From the entries below, copy every line where the string "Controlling" appears.

[Start of Data section]

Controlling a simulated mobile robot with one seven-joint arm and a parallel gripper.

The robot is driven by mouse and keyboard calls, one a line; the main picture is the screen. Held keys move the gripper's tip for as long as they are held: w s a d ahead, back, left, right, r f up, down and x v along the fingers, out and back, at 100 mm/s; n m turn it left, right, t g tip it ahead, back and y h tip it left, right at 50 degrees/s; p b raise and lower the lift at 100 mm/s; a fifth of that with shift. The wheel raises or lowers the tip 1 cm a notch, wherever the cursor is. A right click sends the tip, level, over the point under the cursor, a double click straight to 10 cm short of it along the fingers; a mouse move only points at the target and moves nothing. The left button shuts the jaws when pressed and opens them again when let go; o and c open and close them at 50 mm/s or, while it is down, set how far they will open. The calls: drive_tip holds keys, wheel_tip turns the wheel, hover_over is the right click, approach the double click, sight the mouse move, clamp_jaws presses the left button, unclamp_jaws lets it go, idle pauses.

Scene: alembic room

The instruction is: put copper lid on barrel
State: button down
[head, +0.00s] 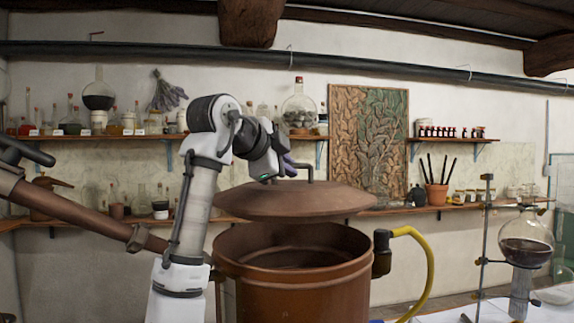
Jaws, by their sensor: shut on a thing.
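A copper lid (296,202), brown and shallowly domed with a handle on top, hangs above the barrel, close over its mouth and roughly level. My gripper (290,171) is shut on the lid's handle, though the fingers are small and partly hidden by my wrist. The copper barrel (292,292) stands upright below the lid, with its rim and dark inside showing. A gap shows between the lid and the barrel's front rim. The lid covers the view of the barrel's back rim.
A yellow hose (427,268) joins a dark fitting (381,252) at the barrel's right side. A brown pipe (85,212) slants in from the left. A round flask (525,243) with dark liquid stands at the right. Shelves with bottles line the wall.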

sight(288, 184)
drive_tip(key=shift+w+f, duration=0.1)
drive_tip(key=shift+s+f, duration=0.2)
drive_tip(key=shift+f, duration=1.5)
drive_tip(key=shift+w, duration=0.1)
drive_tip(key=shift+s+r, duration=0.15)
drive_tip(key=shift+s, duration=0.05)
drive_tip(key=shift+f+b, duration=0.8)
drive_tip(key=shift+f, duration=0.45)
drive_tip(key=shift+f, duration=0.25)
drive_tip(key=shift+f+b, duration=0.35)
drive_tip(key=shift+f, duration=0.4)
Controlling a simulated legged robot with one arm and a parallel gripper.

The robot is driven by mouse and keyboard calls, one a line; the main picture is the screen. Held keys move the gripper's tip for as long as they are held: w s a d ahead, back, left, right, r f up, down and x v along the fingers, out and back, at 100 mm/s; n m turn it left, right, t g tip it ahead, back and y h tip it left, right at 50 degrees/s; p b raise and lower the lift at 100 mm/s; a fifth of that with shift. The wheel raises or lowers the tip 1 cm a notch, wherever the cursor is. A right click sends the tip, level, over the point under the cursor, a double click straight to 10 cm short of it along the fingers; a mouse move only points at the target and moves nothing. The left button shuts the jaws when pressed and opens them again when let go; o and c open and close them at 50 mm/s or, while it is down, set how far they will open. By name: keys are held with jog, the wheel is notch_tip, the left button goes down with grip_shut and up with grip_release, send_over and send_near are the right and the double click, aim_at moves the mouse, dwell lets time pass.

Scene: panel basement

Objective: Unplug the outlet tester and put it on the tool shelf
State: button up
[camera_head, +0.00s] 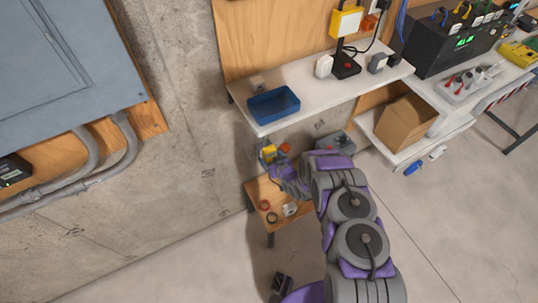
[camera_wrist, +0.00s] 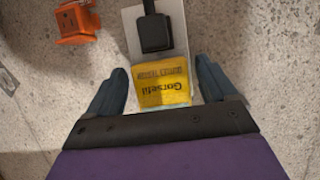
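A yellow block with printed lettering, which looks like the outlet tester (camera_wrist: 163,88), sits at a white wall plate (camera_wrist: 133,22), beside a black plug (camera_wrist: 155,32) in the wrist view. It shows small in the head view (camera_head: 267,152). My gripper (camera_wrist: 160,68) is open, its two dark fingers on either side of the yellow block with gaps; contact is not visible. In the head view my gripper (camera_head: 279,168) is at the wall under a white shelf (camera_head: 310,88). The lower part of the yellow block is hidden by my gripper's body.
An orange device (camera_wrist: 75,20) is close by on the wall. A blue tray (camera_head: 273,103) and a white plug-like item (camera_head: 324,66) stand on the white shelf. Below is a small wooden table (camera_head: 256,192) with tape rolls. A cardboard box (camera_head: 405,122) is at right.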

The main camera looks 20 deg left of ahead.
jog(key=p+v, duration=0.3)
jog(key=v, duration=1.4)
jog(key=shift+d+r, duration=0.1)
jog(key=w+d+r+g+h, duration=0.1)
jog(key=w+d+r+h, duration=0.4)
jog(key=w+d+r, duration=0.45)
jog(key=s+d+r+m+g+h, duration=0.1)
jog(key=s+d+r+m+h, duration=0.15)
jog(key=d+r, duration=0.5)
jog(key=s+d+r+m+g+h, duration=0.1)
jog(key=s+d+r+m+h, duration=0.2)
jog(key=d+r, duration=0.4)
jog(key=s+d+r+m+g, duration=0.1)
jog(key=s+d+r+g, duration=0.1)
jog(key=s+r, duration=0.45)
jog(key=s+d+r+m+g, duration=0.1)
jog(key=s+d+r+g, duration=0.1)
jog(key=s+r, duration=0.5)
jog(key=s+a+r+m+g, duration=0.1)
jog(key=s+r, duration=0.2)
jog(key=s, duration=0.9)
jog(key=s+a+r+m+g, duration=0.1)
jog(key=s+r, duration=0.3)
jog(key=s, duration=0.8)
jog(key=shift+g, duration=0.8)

[End of Data section]

## Output below
Controlling a simulated mobile robot with one seven-joint arm and a parallel gripper.
Controlling a simulated legged robot with one arm and a parallel gripper.

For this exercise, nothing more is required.